Leave the pictures out. Retype exactly the lines below from the one containing "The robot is" through the one containing "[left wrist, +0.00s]", and no others.

* SUPPLIED DATA
####

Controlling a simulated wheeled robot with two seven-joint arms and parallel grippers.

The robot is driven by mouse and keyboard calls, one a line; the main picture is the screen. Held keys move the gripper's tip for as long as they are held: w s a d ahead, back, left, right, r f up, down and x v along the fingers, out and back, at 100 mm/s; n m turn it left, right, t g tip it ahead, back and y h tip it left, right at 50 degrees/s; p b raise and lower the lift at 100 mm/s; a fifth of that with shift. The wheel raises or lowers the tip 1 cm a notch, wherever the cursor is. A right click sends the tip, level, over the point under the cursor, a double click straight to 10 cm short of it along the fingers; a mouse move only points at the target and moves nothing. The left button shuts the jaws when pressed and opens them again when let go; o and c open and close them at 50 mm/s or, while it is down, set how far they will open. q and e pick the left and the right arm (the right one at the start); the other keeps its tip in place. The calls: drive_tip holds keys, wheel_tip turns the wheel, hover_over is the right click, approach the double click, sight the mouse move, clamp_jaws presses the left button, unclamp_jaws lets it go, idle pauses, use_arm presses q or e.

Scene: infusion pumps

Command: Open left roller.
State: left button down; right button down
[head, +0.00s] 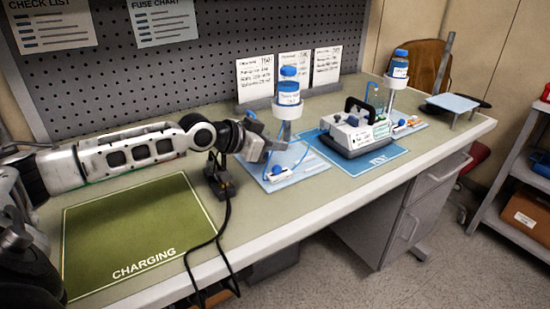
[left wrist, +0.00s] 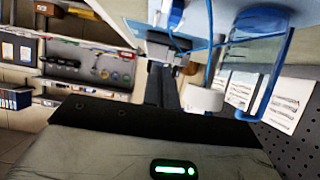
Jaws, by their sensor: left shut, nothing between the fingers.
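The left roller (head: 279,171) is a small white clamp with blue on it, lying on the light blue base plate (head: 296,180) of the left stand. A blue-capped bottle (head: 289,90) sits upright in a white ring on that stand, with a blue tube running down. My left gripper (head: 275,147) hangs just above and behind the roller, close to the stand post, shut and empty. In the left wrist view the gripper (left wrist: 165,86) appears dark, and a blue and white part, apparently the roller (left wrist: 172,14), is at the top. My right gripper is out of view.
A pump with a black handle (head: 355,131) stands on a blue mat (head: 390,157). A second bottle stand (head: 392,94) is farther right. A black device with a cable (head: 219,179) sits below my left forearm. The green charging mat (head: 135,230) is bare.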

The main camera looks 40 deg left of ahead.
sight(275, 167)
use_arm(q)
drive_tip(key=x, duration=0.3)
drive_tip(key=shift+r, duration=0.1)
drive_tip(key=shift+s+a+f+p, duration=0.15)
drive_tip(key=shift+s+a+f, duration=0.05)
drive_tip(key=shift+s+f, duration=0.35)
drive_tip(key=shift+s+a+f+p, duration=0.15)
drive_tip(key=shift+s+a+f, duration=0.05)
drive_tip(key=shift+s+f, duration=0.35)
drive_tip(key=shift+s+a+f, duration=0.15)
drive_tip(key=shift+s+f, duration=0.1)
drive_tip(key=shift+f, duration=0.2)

####

* OUTPUT BELOW
The robot is driven by mouse and keyboard calls, one a line; the main picture is the screen. Held keys move the gripper's tip for as long as they are held: w s a d ahead, back, left, right, r f up, down and x v along the fingers, out and back, at 100 mm/s; n m turn it left, right, t g tip it ahead, back and y h tip it left, right at 50 degrees/s; p b raise and lower the lift at 100 mm/s; a fifth of that with shift. The wheel raises or lowers the tip 1 cm a notch, wherever the cursor is. A right click sends the tip, level, over the point under the cursor, a double click straight to 10 cm short of it along the fingers; a mouse move only points at the target and moves nothing. The left button shuts the jaws when pressed and opens them again when let go; o and c open and close them at 50 mm/s or, while it is down, set how far they will open. q and e pick the left and the right arm (the right one at the start); the other keeps its tip in place. The calls: drive_tip holds keys, wheel_tip turns the wheel, hover_over is the right click, approach the double click, sight the mouse move, clamp_jaws presses the left button, unclamp_jaws lets it go, idle pauses, use_arm presses q or e.

Scene: infusion pumps

Command: Open left roller.
State: left button down; right button down
[head, +0.00s] 
[left wrist, +0.00s] 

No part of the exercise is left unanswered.